Quanto à economia da Rússia, acertou em cheio quando diz que "Uma economia estagnada consegue apenas manter o status quo. E como o status quo é miserável…", a ver se os 2% de oligarcas começam a dar mais algum ao resto dos 98%, ou entäo arriscam-se a uma festarola marada tipo em 2017...
Em lado nenhum no artigo é referido que a Rússia está a produzir metade do que a URSS produzia e tal não é verdade.
A tendência não é a estabilizção do preço nem a redução do consumo.
A produção na Rússia tem estado a aumentar e não está assim tão longe dos níveis de produção nos tempos da URSS.
A Rússia já está em 1º lugar no ranking mundial dos produtores de petróleo.
O artigo do The Guardian diz que "Soviet oil accounted for 35% of global production in 1985. Oil from Russia accounts today for just 17% – a marked decline even after the partial loss of oil from the Caspian basin is factored in."
traduzido correctamente:
"em 1985 a URSS contribuía para 35% da produção mundial [de crude]. Actualmente, a Rússia contribui para apenas 17%, um acentuado declínio mesmo tendo em conta a perda do petróleo do Cáspio."

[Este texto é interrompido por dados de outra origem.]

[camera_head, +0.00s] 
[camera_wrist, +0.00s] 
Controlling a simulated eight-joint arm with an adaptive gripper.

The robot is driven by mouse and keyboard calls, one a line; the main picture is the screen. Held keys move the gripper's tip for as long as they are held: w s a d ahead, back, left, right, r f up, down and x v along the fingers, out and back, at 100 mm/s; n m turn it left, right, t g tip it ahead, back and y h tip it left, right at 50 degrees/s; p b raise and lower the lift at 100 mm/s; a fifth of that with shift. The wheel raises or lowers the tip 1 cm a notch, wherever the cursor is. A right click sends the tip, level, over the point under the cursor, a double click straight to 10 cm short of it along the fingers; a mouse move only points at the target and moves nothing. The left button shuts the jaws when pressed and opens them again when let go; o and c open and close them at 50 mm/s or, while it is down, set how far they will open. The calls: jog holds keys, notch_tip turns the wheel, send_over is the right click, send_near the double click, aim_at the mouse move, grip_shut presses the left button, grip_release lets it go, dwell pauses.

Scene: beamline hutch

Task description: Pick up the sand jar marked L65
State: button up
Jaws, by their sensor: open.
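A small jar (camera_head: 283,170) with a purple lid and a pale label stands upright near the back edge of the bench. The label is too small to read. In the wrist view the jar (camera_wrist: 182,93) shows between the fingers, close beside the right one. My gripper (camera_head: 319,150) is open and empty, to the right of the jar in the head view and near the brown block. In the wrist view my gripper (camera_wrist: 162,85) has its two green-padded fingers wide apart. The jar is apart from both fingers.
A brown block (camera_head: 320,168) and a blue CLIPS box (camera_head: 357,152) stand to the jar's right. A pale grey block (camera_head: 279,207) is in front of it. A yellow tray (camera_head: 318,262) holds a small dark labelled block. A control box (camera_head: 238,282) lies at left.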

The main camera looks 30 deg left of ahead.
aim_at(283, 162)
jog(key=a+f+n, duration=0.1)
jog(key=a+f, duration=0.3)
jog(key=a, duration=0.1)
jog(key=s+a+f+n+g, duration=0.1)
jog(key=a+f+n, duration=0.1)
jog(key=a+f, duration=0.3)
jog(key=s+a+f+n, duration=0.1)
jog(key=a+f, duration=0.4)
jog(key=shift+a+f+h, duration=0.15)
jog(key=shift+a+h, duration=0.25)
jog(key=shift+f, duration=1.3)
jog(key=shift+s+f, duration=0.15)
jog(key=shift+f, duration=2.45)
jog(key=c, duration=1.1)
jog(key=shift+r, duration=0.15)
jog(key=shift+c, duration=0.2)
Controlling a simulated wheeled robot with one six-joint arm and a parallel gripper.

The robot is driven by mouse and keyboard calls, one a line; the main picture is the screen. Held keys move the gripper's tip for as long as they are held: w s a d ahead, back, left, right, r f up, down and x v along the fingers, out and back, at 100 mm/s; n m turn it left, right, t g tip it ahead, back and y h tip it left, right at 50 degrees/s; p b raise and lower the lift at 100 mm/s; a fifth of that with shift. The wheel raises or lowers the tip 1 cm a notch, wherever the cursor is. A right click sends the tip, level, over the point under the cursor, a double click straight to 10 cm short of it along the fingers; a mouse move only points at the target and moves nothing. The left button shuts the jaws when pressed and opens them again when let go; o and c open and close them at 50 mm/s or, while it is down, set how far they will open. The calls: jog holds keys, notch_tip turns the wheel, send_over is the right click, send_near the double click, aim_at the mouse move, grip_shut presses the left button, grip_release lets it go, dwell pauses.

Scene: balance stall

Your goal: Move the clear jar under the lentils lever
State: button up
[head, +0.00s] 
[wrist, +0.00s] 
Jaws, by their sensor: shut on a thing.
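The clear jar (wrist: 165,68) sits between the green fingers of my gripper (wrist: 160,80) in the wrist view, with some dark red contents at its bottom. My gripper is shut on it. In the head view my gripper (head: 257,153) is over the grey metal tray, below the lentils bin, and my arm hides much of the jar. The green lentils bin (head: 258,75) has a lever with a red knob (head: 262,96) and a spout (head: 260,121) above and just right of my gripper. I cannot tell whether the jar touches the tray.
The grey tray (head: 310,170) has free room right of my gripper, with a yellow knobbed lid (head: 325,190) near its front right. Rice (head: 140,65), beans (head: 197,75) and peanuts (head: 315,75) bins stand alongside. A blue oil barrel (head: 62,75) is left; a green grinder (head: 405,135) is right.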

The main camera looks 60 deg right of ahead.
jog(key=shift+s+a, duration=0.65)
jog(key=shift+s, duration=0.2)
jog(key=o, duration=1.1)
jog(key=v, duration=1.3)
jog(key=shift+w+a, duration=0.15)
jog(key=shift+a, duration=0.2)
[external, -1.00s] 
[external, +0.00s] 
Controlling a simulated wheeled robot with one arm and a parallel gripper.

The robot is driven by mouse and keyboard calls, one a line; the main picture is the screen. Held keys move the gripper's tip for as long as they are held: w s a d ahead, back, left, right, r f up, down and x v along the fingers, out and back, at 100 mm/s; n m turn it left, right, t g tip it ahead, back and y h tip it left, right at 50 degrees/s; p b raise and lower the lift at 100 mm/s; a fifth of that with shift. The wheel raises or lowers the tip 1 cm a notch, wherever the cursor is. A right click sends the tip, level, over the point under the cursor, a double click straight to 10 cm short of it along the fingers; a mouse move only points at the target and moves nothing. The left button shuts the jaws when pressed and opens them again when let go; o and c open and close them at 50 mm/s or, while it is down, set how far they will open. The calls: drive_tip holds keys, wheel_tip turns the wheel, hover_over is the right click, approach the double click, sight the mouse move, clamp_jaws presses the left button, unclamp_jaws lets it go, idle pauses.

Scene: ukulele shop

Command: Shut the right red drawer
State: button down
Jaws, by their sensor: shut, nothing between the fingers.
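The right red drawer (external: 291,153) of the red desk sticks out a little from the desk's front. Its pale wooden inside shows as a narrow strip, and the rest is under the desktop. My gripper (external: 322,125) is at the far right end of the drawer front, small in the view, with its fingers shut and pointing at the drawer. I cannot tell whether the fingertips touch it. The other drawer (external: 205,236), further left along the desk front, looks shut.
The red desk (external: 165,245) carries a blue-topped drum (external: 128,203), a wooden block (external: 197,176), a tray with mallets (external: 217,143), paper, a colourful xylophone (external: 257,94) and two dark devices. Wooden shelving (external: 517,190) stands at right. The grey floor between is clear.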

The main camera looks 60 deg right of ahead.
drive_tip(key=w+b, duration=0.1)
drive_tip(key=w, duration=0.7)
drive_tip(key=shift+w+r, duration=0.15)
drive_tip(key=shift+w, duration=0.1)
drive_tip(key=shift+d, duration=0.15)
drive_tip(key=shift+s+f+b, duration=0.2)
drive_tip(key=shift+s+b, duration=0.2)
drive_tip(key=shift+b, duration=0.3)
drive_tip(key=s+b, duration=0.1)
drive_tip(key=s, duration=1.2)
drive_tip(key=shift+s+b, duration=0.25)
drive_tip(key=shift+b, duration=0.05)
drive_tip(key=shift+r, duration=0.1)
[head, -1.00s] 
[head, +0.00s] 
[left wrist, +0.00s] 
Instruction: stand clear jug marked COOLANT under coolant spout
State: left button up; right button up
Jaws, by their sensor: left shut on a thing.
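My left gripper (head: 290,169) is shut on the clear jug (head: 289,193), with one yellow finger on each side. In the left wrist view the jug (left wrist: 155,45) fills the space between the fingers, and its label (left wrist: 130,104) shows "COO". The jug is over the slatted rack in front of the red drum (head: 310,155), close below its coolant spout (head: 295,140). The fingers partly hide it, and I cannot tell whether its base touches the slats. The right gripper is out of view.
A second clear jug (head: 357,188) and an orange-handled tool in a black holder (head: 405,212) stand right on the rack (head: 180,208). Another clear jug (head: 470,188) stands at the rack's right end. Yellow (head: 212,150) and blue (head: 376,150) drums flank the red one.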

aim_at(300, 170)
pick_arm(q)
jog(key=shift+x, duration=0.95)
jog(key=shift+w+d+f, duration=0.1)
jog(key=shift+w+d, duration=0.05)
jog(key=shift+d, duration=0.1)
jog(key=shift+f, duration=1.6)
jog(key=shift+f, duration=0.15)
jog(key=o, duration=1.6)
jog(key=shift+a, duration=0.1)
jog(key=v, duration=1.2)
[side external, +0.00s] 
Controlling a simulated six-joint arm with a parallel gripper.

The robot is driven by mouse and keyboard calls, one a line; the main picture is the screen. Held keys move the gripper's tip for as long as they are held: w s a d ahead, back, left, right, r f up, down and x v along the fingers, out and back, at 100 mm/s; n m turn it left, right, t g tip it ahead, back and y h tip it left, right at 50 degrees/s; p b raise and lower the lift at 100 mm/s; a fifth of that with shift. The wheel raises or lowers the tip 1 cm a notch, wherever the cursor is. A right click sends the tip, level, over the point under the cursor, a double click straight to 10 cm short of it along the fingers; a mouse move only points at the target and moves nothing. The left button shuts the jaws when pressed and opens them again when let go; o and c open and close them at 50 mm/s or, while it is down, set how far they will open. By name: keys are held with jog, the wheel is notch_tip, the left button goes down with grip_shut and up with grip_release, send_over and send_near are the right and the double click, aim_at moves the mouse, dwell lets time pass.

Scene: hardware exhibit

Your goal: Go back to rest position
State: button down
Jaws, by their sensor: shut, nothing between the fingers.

O artigo não indica que a produção diminuiu mas sim que o peso da produção de crude da Rússia a nível mundial é hoje mais reduzido. E basta haver mais produtores (Nigéria, Angola, etc.) para que isso aconteça.
A Rússia está em 1º lugar em termos de produção petrolífera, seguida da Arábia Saudita e dos EUA. O Cazaquistão está em 19º e o Azerbaijão em 23º.
Há que prestar atenção quando se fazem traduções e sobretudo quando se comentam notícias.